>> BEGIN

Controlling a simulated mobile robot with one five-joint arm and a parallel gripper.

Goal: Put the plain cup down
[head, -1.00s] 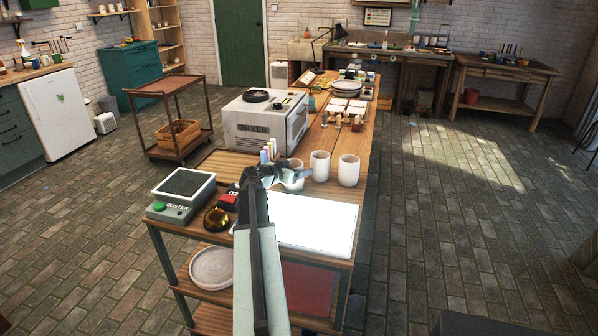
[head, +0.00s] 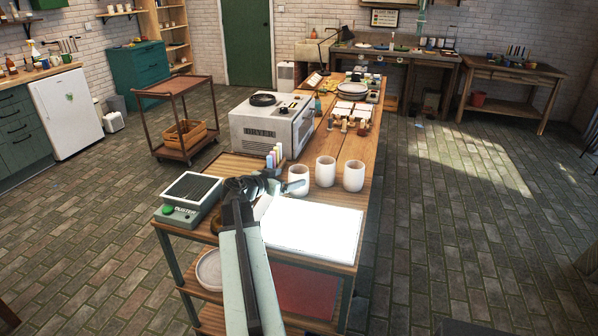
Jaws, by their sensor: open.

>> END

Required work:
Output each line exactly; omit every picture.

Output for this exercise:
Controlling a simulated mobile robot with one five-joint arm and a parallel gripper.

Goal: Put the plain cup down
[head, -1.00s] 
[head, +0.00s] 
Jaws, by their sensor: open.

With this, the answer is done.